→ **What is expected**: Look below for the line containing "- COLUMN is" and the line containing "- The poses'"; repeat exactly those two lines and all lines between them, and nothing else.

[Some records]
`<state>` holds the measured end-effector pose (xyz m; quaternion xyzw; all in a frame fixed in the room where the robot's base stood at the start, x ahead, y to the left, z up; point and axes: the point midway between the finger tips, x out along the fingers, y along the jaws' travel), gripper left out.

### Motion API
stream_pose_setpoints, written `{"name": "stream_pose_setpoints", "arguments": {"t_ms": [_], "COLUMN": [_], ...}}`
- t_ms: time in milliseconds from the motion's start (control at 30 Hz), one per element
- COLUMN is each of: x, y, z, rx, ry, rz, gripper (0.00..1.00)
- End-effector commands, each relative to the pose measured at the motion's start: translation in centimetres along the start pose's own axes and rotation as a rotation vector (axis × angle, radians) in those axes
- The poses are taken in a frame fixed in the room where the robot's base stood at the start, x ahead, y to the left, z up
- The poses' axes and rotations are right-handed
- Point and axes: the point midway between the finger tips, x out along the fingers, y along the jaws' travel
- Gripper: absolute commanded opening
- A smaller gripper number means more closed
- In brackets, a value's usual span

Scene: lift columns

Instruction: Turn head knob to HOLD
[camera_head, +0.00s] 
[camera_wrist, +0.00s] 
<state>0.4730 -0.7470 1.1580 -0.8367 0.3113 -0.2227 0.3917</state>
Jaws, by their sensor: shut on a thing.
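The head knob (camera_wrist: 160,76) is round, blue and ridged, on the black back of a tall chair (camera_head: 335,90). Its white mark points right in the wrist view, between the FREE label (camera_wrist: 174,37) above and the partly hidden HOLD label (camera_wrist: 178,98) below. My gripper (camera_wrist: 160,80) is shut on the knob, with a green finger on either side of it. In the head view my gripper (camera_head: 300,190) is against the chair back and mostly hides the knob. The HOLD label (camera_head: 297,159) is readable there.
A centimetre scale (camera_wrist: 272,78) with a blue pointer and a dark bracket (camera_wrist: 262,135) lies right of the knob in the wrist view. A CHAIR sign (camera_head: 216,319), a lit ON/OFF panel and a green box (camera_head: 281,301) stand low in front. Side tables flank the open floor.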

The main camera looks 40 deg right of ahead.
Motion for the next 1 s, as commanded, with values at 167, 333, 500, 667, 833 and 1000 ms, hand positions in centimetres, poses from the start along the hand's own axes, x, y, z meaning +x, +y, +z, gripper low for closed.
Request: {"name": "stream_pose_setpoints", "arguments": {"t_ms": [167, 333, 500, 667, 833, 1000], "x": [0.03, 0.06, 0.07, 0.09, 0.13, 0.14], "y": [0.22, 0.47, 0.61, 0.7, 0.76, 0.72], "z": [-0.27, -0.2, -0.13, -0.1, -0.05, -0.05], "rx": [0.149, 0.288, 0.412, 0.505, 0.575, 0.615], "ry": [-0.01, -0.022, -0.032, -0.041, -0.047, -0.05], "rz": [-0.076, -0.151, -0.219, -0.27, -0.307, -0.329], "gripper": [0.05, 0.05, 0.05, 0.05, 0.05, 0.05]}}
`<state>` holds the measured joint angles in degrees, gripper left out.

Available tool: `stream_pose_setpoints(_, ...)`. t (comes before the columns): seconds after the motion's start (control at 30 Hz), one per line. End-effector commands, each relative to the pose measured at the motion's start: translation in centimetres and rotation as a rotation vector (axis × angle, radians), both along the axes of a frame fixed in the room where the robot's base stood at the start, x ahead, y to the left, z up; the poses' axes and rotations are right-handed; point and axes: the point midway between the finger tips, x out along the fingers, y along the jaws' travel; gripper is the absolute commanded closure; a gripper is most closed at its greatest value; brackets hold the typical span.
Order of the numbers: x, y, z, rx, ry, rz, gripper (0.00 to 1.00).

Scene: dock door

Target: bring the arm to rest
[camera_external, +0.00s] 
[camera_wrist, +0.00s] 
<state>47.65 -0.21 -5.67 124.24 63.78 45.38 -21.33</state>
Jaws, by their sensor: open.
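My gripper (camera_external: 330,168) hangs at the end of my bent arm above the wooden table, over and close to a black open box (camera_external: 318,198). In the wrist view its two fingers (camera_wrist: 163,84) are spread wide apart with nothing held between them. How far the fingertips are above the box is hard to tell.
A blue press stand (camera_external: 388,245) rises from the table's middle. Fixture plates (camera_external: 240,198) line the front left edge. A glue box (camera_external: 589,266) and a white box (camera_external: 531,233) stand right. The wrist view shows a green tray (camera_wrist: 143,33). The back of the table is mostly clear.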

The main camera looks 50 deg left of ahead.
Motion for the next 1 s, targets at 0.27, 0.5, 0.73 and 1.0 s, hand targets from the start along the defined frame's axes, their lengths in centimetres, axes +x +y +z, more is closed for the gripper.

→ **Solution to this exercise**:
- COLUMN is each of: x, y, z, rx, ry, rz, gripper (0.00..1.00)
- End-effector commands, each relative to the pose measured at the motion's start: translation in centimetres along the start pose's own axes and rotation as a rotation vector (axis × angle, radians) in those axes
- The poses are taken in a frame fixed in the room where the robot's base stood at the start, x ahead, y to the left, z up
- The poses' axes and rotations are right-handed

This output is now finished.